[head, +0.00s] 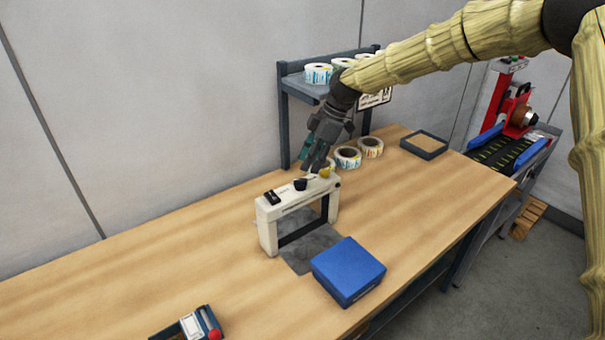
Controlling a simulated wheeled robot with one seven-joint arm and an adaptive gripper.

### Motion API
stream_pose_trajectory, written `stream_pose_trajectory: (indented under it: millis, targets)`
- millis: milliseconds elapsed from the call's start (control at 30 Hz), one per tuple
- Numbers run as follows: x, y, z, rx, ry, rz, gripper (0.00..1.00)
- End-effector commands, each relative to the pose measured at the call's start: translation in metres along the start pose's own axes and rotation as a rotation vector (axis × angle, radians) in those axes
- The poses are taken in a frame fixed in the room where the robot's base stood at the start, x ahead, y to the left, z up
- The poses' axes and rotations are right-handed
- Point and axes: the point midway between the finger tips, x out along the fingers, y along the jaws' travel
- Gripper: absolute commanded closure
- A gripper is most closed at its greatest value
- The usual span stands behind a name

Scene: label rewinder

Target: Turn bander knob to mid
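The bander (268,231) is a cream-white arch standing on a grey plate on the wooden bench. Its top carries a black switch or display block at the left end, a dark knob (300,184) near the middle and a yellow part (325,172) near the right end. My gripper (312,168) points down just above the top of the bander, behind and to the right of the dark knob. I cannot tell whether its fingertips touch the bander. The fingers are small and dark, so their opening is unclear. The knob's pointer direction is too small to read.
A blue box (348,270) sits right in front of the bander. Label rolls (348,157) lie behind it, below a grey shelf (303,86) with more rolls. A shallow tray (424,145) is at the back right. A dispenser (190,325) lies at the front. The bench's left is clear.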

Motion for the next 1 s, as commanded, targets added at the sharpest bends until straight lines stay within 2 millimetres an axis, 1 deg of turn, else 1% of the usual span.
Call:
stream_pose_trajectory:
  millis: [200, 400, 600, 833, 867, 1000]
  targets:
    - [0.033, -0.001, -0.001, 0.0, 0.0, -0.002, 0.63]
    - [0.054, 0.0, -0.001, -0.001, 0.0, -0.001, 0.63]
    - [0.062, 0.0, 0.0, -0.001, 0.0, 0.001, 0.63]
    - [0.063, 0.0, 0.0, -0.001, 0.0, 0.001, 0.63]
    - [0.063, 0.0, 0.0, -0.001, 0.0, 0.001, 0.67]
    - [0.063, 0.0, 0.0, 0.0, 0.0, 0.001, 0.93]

Task to carry out: Reproduce, without alteration, solely the lines beginning at the line that includes "- millis: milliseconds" and ending at the line that includes "- Numbers run", both lines included.

Result for this exercise:
- millis: milliseconds elapsed from the call's start (control at 30 Hz), one per tuple
- Numbers run as follows: x, y, z, rx, ry, rz, gripper (0.00..1.00)

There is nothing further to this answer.